Pada bulan Oktober, Stefano Ricci meluncurkan proyek baru bertajuk “Explorer” di Mongolia. Negara yang kaya akan budaya dan pemandangan menakjubkan ini menjadi sumber inspirasi bagi desain terbaru dari sang direktur kreatif, Filippo Ricci. Proyek Explorer, yang pertama kali diperkenalkan pada tahun 2022 dan sebelumnya diadakan di Islandia serta Galapagos, merupakan kombinasi dari perjalanan penelitian, inisiatif pelestarian, pemotretan mode, dan pengalaman perjalanan sekali seumur hidup. Mantan wakil presiden eksekutif National Geographic Society Terry Garcia berperan sebagai konsultan senior, membantu memilih lokasi (berdasarkan peluang pelestarian dan faktor pengalaman petualangan) serta mendukung misi-misi tersebut.
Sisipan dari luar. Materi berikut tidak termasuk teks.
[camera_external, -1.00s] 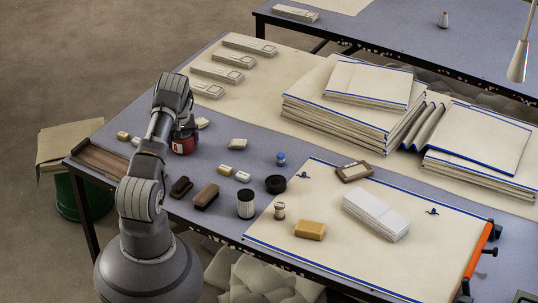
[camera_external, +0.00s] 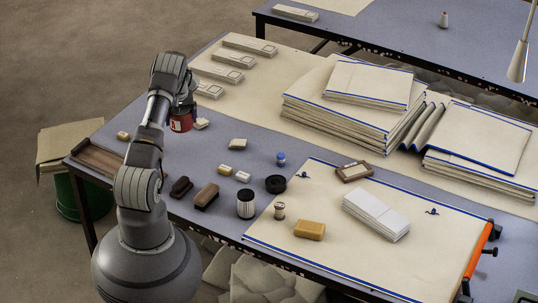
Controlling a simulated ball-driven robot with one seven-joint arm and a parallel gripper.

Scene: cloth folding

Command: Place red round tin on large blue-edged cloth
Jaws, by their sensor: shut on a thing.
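The red round tin (camera_external: 181,122) has a small white label and is held in my gripper (camera_external: 183,108), above the left part of the blue-grey table. The large blue-edged cloth (camera_external: 330,262) lies flat at the table's front right, well to the right of my gripper. On it are a white stack of folded cloth (camera_external: 376,214), a tan block (camera_external: 310,230), a brown-framed piece (camera_external: 354,171) and small dark clips.
Between tin and cloth stand a ribbed black-and-white cylinder (camera_external: 245,204), a black round piece (camera_external: 275,184), a blue-topped item (camera_external: 281,159), brown brushes (camera_external: 206,195) and small pale blocks (camera_external: 238,144). Tall stacks of folded cloth (camera_external: 335,110) stand behind.

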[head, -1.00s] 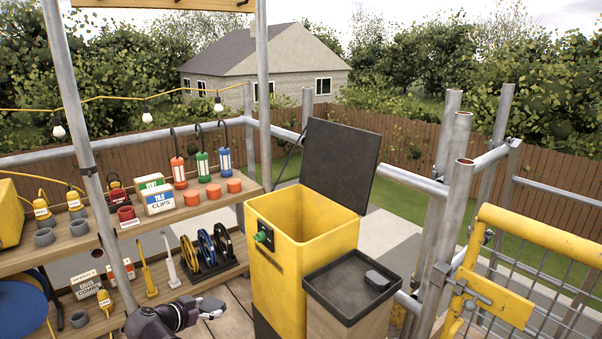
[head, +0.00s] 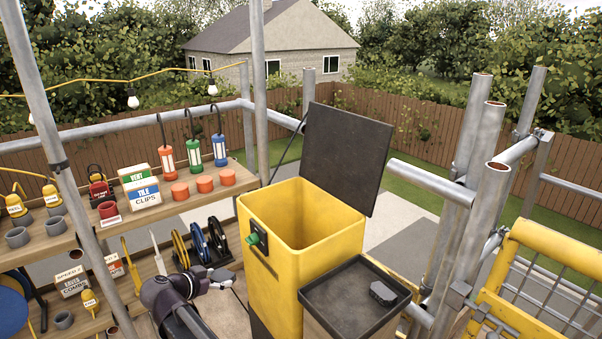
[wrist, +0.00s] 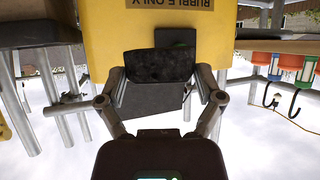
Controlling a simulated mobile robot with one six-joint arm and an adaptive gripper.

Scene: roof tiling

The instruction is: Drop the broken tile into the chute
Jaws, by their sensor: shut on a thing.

Setiap destinasi memiliki tujuan positif untuk komunitas lokal. Kali ini, membantu Asosiasi Falconry Kazakhstan dan komitmen mereka untuk melindungi seni berburu elang dari abad ke-17 yang hampir punah, pilihan tepat bagi brand yang mengadopsi elang sebagai simbolnya. “Ketika Anda mengunjungi tempat-tempat ini dan melihat alam dan budaya dalam ancaman dengan mata kepala sendiri, dan itu mengingatkan Anda bahwa kita memiliki tanggung jawab,” sebut Filippo Ricci, yang selalu antusias mengikuti perjalanan Explorer bersama saudaranya, CEO Niccolò Ricci.
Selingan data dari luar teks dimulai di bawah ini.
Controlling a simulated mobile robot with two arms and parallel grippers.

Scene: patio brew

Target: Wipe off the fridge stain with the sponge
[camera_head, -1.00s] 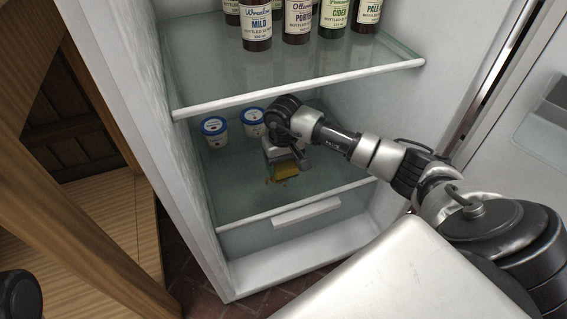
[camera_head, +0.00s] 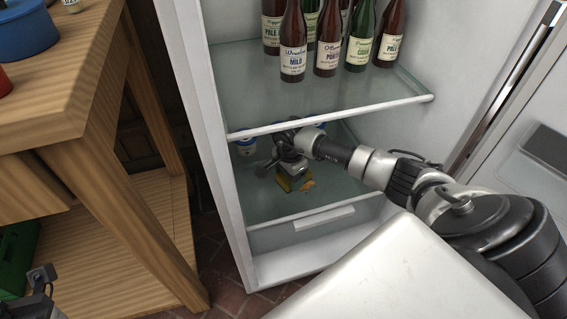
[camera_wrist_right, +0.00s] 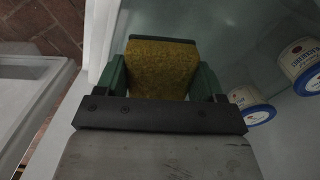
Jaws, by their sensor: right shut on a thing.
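My right gripper (camera_head: 290,178) reaches into the open fridge (camera_head: 215,150), low over the lower glass shelf (camera_head: 262,208). It is shut on a yellow sponge (camera_head: 284,184). In the right wrist view the sponge (camera_wrist_right: 162,66) sits between the two green fingers. A small orange-brown patch (camera_head: 308,185) shows just right of the sponge on the shelf; I cannot tell for sure whether it is the stain. Whether the sponge touches the glass is hard to tell. Part of my left arm's end (camera_head: 42,276) shows at the lower left edge; its jaws are not clear.
Several bottles (camera_head: 327,50) stand on the upper shelf above my arm. A wooden table (camera_head: 80,100) is at left.
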Sepanjang eksistensinya, label milik keluarga Ricci ini telah berevolusi dari perusahaan sutra menjadi penjahit pakaian hingga kini bertransformasi 360 derajat menjadi merek gaya hidup dengan lini jam tangan, anggur, dekorasi rumah, bahkan desain interior kapal pesiar super. Pada tahun 2022, saat merayakan ulang tahun Stefano Ricci ke-50 di Mesir selama tiga hari—yang dimeriahkan dengan fashion show di Kuil Hatshepsut dan kunjungan ke Lembah Para Raja dan Ratu—Niccolò Ricci menyadari bahwa wisata dan eksplorasi adalah tren selanjutnya. “Perjalanan adalah pengalaman paling penting bagi setiap generasi,” katanya. “Bagi pria masa kini, kemewahan sejati adalah journey of discovery. Untuk menjadi penjelajah abadi, seseorang harus mengeksplorasi dunia.”
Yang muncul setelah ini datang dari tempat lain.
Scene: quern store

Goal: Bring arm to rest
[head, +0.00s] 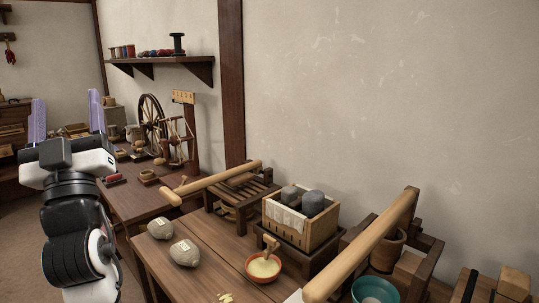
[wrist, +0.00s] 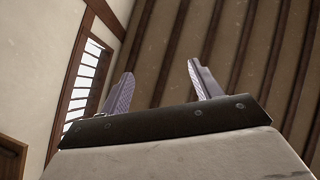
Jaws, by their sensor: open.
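My gripper (head: 67,117) is raised at the left of the head view, with its two purple fingers pointing up and standing apart. Nothing is between them. My arm comes up from the bottom left, in front of the table edge. In the wrist view my gripper (wrist: 157,88) shows its open, empty fingers against the sloping ceiling and a barred window (wrist: 88,75).
A wooden table (head: 150,200) runs along the wall, right of my arm. On it are two grey stones (head: 185,253), a bowl of yellow meal (head: 263,266), a crate (head: 300,228), a teal bowl (head: 374,290) and a spinning wheel (head: 152,122). A shelf (head: 160,61) hangs above.
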Mongolia menginspirasi koleksi terbaru Stefano Ricci, termasuk jaket berlapis bulu rubah dengan campuran chinchilla dan kasmir. Foto: Stefano Ricci.

Lorenzo Quinn, seniman kontemporer Italia yang dikenal dengan patung-patung besar yang menaruh perhatian pada perubahan iklim, adalah orang pertama yang menerima undangan. Selama lima hari di Mongolia pada bulan Oktober, Robb Report AS bergabung dengan Lorenzo dan partisipan lain dalam perjalanan ini, mendaki bukit pasir setinggi 2.000 kaki, tidur di tenda bundar tradisional bernama ger, mengunjungi situs paleontologi yang masih aktif, serta menyantap hidangan khuushuur (pai daging yang digoreng) dan buuz (pangsit kukus) bersama sekitar 20 orang, termasuk Niccolò dan Filippo Ricci serta model utama brand ini, Tao Fernandez Caino. Lorenzo merasa terhubung dengan tagline proyek ini—”menjelajahi dunia untuk menjelajahi diri kita sendiri.” “Saat hidup di ujung tanduk, Anda bersedia menjelajahi yang belum terungkap,” katanya. “Terkadang Anda bahkan tidak tahu Anda sedang mencari sesuatu sampai Anda menjauh dari kehidupan dan menjalani situasi baru. Itulah saat transformasi dan inspirasi terjadi.”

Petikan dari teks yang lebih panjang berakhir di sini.